Соната для виолончели была показана в Союзе композиторов (тогда еще на ул. Росси) в исполнении А. Я. Штиглера (пианиста не помню) и получила всеобщее одобрение. На основании этой его работы он был принят в члены Союза композиторов. Было это на II или III курсе консерватории.
Из сочинений того периода мне ничего более значительного не запомнилось.
В ученических конкурсах исполнялись его вокальные сочинения на слова Багрицкого, Пушкина. С кем он дружил? Да пожалуй, из композиторов ни с кем. Общался с В. Маклаковым, В. Салмановым. С молодым Свиридовым отношения были натянутые. Последний не всегда относился к нему доброжелательно. Дружил он больше с музыковедами Н. Шастиным, Поляком, Гр. Каганом. С теми, с кем сошелся еще в период занятий в рабфаке консерватории, где он занимался в классе В. В. Волошинова. В консерватории Борис был заметен не только в силу своего яркого таланта, но и как студент, многое осуждающий и не признающий в системе обучения композиторов. В этой части он весьма заметно проявил себя. Например, считал, что занятия по гармонии, которые велись в плане учения Н. Римского-Корсакова, не только не приносят пользы учащемуся-композитору, но наносят прямой вред.
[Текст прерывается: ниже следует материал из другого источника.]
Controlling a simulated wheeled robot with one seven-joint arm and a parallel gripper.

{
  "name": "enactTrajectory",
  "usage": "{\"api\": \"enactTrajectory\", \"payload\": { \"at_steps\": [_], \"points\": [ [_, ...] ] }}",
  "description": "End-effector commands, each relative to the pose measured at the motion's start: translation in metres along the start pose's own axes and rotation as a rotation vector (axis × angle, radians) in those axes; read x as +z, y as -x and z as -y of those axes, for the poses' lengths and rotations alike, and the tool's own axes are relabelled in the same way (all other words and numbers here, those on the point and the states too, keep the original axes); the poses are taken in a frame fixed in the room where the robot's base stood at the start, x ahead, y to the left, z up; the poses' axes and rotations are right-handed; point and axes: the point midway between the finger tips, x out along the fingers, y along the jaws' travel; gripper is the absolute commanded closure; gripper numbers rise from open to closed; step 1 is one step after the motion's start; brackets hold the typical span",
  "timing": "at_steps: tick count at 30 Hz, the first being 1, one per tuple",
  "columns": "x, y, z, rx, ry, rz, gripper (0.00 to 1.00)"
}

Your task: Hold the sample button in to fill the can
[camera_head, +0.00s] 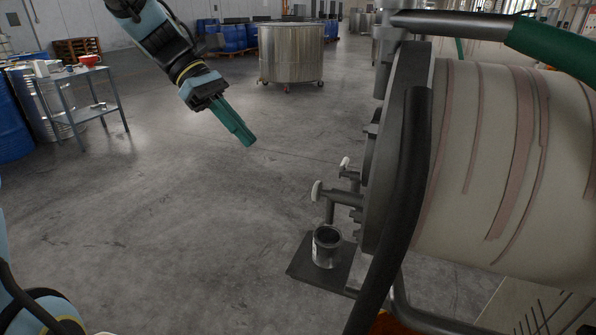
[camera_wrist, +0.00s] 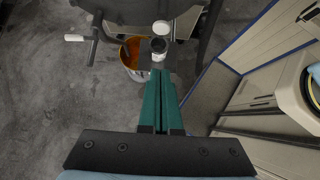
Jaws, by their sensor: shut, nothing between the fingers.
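My gripper (camera_head: 249,142), with long teal fingers, is shut and empty. In the head view it hangs over open floor, up and left of the mill's outlet fittings and apart from them. A white round knob (camera_head: 317,190), which looks like the sample button, sticks out from the mill's end. An open metal can (camera_head: 327,248) stands upright below it on a dark plate (camera_head: 305,268). In the wrist view the shut fingertips (camera_wrist: 161,76) point toward the knob (camera_wrist: 162,27) and the can (camera_wrist: 158,48). The can's fill level cannot be told.
A second pale handle (camera_head: 345,162) sits behind the knob. The mill drum (camera_head: 500,165) and a black hose (camera_head: 405,190) fill the right side. A bucket with orange content (camera_wrist: 131,56) stands near the can in the wrist view.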

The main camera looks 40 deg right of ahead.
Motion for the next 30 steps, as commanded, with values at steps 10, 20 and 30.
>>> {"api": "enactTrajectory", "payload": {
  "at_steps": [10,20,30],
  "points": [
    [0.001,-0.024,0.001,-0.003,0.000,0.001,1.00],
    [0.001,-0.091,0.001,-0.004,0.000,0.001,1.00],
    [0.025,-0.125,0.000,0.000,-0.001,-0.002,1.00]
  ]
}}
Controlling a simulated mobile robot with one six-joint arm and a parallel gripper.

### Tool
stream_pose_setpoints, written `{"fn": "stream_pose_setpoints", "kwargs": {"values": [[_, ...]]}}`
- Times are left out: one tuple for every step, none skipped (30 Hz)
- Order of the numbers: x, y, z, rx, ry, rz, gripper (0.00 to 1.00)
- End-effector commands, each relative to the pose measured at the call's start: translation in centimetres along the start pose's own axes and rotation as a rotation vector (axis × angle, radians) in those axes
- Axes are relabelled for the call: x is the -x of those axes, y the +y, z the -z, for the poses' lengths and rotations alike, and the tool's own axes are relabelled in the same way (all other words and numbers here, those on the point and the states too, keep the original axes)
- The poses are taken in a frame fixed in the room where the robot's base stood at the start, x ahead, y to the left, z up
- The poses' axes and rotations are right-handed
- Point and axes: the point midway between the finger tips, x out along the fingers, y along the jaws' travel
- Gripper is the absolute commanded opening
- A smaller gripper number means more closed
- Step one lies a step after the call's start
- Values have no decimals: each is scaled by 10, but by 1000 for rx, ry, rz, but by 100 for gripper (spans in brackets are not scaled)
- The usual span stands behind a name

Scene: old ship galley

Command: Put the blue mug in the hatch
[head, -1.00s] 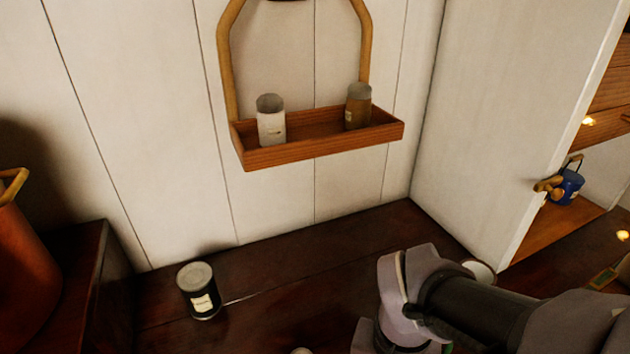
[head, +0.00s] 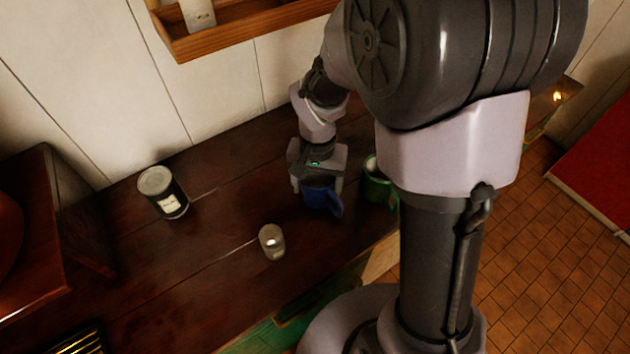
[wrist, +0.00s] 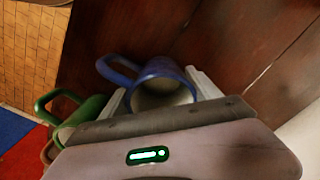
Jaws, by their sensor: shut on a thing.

Поэтому он этих занятий не посещал, открыто излагая свой взгляд на сей предмет, и кончилось тем, что Ю. Н. Тюлин отказался от сего ученика и прохождение этого курса с Борисом взял на себя М. Ф. Гнесин. Как мне помнится, от этой опеки студент Клюзнер тоже освободился, убедив профессора в своеобразии своего собственного подхода к данному предмету, свое избирательное отношение к гармонии вообще, в более широком ее аспекте.